» **The problem**
Pictures stay out of the copy; restate everything else in the material exactly.

▶

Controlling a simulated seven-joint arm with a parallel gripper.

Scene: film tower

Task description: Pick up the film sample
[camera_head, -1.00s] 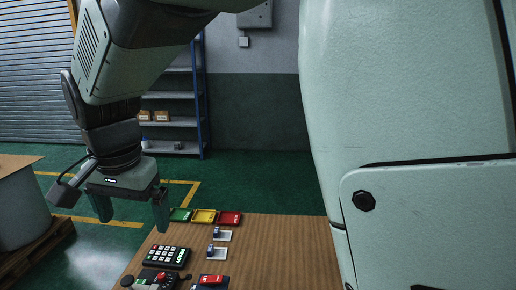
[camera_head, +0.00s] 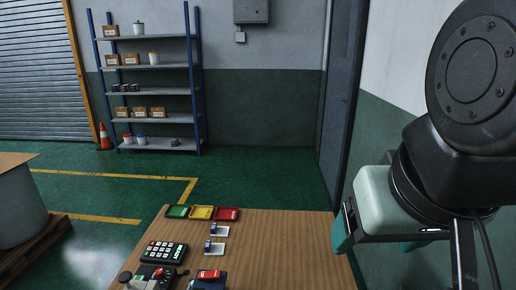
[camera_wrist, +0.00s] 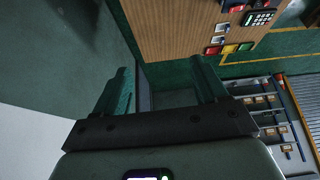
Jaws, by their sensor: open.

◀

» **Complete output**
Controlling a simulated seven-joint arm with a parallel gripper.

Scene: film tower

Task description: Pick up the film sample
[camera_head, -1.00s] 
[camera_head, +0.00s] 
[camera_wrist, +0.00s] 
Jaws, by their sensor: open.

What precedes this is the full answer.